Required task: Find all lines in the listing that include the word "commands", then copy them.

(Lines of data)
- - - -
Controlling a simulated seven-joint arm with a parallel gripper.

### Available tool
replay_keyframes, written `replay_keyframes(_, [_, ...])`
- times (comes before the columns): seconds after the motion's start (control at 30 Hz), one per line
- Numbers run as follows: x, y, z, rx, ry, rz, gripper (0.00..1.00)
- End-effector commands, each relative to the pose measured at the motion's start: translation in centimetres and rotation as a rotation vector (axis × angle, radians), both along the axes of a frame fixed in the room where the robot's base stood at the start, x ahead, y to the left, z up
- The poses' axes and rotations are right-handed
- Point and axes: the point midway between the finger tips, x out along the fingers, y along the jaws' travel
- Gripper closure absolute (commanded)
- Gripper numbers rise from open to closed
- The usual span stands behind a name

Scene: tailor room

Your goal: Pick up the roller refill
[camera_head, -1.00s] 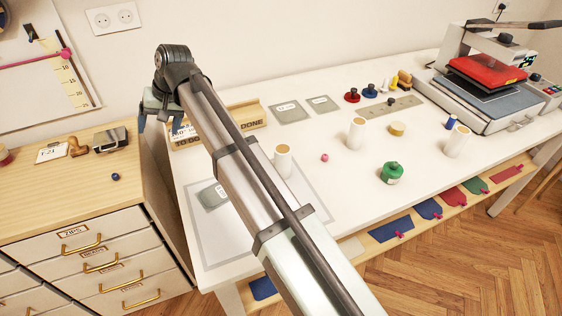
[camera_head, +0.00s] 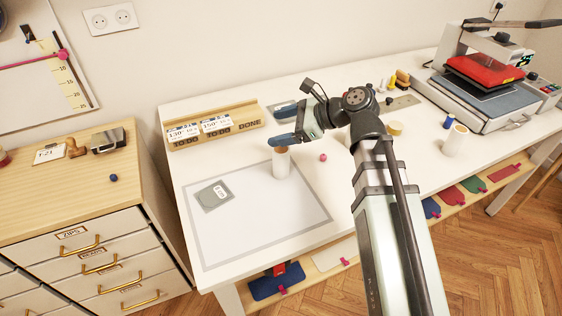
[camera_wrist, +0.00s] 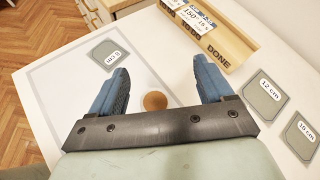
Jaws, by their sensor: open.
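A white upright roll with a tan top, which looks like the roller refill (camera_head: 281,164), stands on the table at the right edge of the grey-bordered mat. My gripper (camera_head: 283,127) is open just above it, its blue fingers partly covering the top in the head view. In the wrist view, the tan round top of the roller refill (camera_wrist: 155,101) shows between the blue fingers of my gripper (camera_wrist: 160,68). I cannot tell whether the fingers reach down beside it. A similar white roll (camera_head: 455,141) stands far right.
A pink ball (camera_head: 323,157) lies just right of the roll. A grey card (camera_head: 214,195) lies on the mat (camera_head: 250,235). A wooden card holder (camera_head: 247,117) stands behind. A heat press (camera_head: 487,100) is at right. The mat's front is clear.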

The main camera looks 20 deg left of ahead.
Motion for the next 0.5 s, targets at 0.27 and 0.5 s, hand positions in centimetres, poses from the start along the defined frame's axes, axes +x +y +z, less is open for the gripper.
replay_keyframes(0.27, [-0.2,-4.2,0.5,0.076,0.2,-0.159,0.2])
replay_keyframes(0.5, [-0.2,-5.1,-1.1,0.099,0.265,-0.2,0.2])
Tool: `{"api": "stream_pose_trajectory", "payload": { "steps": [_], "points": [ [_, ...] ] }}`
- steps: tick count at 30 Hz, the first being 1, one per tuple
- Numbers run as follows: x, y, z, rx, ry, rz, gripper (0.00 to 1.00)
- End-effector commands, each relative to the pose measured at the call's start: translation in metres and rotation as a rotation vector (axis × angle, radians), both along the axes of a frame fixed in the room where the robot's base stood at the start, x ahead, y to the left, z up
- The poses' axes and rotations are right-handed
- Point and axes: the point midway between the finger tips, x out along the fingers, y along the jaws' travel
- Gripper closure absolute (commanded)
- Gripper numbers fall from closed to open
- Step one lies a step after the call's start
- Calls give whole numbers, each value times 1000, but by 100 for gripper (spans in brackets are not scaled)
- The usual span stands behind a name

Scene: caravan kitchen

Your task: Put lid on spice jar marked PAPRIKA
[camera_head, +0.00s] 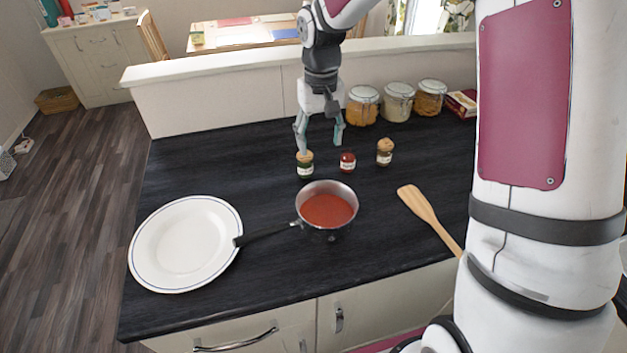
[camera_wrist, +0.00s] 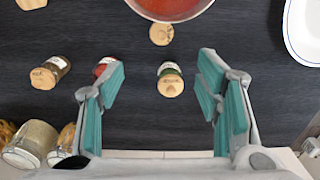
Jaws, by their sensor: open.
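A loose, round cork-coloured lid (camera_wrist: 161,34) lies on the counter beside the saucepan in the wrist view; I cannot make it out in the head view. A small red jar (camera_head: 347,162) with a white label stands without a cork lid; in the wrist view it (camera_wrist: 103,70) is partly hidden by a finger. Its label is too small to read. A green jar (camera_head: 305,168) with a cork lid stands to its left, and a dark jar (camera_head: 385,157) with a cork lid to its right. My gripper (camera_head: 320,143) is open and empty, pointing down above the counter near the green and red jars.
A saucepan (camera_head: 327,188) of red sauce stands in front of the jars, its handle reaching toward a white plate (camera_head: 185,245). A wooden spatula (camera_head: 425,210) lies at the right. Several large glass jars (camera_head: 397,103) stand along the back ledge.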

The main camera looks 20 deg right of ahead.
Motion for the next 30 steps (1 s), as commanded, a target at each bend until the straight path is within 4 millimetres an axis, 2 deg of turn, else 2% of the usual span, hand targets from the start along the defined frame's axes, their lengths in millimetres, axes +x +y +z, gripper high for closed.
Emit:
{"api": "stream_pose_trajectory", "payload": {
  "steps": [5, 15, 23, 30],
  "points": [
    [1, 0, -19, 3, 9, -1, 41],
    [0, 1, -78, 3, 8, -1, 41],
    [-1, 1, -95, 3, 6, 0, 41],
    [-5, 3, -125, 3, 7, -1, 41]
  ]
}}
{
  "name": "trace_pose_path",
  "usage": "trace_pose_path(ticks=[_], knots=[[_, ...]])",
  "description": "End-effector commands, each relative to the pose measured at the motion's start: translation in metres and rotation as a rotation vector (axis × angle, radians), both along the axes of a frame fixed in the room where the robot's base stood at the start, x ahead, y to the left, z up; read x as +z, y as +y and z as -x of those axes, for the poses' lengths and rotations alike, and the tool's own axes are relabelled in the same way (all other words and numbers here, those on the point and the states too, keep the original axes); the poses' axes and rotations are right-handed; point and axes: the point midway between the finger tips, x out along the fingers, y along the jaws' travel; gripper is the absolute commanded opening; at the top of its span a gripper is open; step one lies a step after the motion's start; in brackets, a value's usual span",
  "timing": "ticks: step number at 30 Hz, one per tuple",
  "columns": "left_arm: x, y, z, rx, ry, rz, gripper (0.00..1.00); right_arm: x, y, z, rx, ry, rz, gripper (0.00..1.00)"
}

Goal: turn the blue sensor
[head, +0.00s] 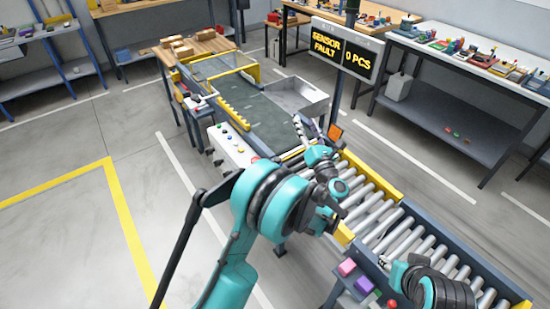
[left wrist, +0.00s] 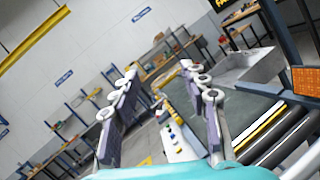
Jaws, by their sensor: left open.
- - - -
Solved problem:
- End-effector commands, each relative to the pose measured at the motion's start: translation in centimetres and rotation as a rotation vector (axis × angle, radians), both along the axes of a frame fixed in the room where the robot's base stood at the start, x ahead, y to the left, z up
- End-effector commands, each relative to the pose measured at the call's start: translation in metres and rotation as a rotation vector (axis × angle, radians), both along the axes of a frame fixed in the room where the robot's base stood at the start, x ahead, y to the left, z up
  "description": "End-effector commands, each relative to the pose measured at the motion's start: translation in metres and rotation as a rotation vector (axis × angle, radians), both along the axes of a frame fixed in the room where the robot's base stood at the start, x ahead, y to the left, z up; read x as +z, y as +y and z as -x of those axes, for the poses' lengths and rotations alike, and the tool's own axes are relabelled in the same way (all other words and numbers here, those on the point and the states too, keep the original axes); the poses' axes and rotations are right-handed; point and axes: the point midway between the finger tips, x out along the fingers, y along the jaws' travel; gripper is the absolute commanded opening; at the top of its span a gripper is open; step one lies a step after the motion's start; in brackets, a value's usual span",

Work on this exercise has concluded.